3  Individual geoms

You are reading the work-in-progress third edition of the ggplot2 book. This chapter is currently a dumping ground for ideas, and we don’t recommend reading it.

3.1 Basic plot types

These geoms are the fundamental building blocks of ggplot2. They are useful in their own right, but are also used to construct more complex geoms. Most of these geoms are associated with a named plot: when that geom is used by itself in a plot, that plot has a special name.

Each of these geoms is two dimensional and requires both x and y aesthetics. All of them understand colour (or color) and size aesthetics, and the filled geoms (bar, tile and polygon) also understand fill.

  • geom_area() draws an area plot, which is a line plot filled to the y-axis (filled lines). Multiple groups will be stacked on top of each other.

  • geom_bar(stat = "identity") makes a bar chart. We need stat = "identity" because the default stat automatically counts values (so is essentially a 1d geom, see Section 5.4). The identity stat leaves the data unchanged. Multiple bars in the same location will be stacked on top of one another.

  • geom_line() makes a line plot. The group aesthetic determines which observations are connected; see Chapter 4 for more detail. geom_line() connects points from left to right; geom_path() is similar but connects points in the order they appear in the data. Both geom_line() and geom_path() also understand the aesthetic linetype, which maps a categorical variable to solid, dotted and dashed lines.

  • geom_point() produces a scatterplot. geom_point() also understands the shape aesthetic.

  • geom_polygon() draws polygons, which are filled paths. Each vertex of the polygon requires a separate row in the data. It is often useful to merge a data frame of polygon coordinates with the data just prior to plotting. Chapter 6 illustrates this concept in more detail for map data.

  • geom_rect(), geom_tile() and geom_raster() draw rectangles. geom_rect() is parameterised by the four corners of the rectangle, xmin, ymin, xmax and ymax. geom_tile() is exactly the same, but parameterised by the center of the rect and its size, x, y, width and height. geom_raster() is a fast special case of geom_tile() used when all the tiles are the same size. .

  • geom_text() adds text to a plot. It requires a label aesthetic that provides the text to display, and has a number of parameters (angle, family, fontface, hjust and vjust) that control the appearance of the text.

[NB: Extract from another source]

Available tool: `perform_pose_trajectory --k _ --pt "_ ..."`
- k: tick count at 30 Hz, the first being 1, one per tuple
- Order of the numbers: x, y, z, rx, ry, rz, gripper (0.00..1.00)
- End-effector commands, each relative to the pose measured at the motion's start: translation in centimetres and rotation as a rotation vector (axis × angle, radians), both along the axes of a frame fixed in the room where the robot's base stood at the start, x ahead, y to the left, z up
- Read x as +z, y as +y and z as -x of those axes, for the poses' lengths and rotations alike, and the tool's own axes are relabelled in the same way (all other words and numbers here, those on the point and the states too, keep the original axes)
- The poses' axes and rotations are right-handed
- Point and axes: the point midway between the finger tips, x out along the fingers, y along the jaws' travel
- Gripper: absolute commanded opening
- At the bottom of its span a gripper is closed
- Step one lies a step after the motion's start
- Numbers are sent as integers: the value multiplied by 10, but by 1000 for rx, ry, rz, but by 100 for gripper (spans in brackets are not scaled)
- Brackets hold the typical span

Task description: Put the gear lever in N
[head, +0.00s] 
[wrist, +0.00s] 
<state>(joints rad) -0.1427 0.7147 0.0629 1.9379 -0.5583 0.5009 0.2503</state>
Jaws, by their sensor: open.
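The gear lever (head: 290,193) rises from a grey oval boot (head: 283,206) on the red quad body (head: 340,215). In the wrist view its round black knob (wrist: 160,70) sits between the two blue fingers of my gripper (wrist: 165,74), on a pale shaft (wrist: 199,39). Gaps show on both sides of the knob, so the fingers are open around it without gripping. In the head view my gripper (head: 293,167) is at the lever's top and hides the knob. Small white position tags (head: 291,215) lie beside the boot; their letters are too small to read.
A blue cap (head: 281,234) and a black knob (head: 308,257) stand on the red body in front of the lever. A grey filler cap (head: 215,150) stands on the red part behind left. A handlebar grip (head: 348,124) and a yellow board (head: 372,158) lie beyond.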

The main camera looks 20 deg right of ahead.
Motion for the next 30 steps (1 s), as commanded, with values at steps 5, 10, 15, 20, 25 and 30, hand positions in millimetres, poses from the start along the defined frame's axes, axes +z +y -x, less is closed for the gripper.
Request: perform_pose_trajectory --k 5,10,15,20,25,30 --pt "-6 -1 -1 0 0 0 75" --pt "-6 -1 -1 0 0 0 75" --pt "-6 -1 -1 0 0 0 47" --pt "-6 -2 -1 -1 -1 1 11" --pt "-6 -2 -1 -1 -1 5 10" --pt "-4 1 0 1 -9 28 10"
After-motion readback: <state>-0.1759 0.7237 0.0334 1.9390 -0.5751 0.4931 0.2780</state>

Each geom is shown in the code below. Observe the different axis ranges for the bar, area and tile plots: these geoms take up space outside the range of the data, and so push the axes out.

df <- data.frame(
  x = c(3, 1, 5), 
  y = c(2, 4, 6), 
  label = c("a","b","c")
)
p <- ggplot(df, aes(x, y, label = label)) + 
  labs(x = NULL, y = NULL) + # Hide axis label
  theme(plot.title = element_text(size = 12)) # Shrink plot title
p + geom_point() + ggtitle("point")
p + geom_text() + ggtitle("text")
p + geom_bar(stat = "identity") + ggtitle("bar")
p + geom_tile() + ggtitle("raster")

p + geom_line() + ggtitle("line")
p + geom_area() + ggtitle("area")
p + geom_path() + ggtitle("path")
p + geom_polygon() + ggtitle("polygon")

3.1.1 Exercises

  1. What geoms would you use to draw each of the following named plots?

    1. Scatterplot
    2. Line chart
    3. Histogram
    4. Bar chart
    5. Pie chart
  2. What’s the difference between geom_path() and geom_polygon()? What’s the difference between geom_path() and geom_line()?

  3. What low-level geoms are used to draw geom_smooth()? What about geom_boxplot() and geom_violin()?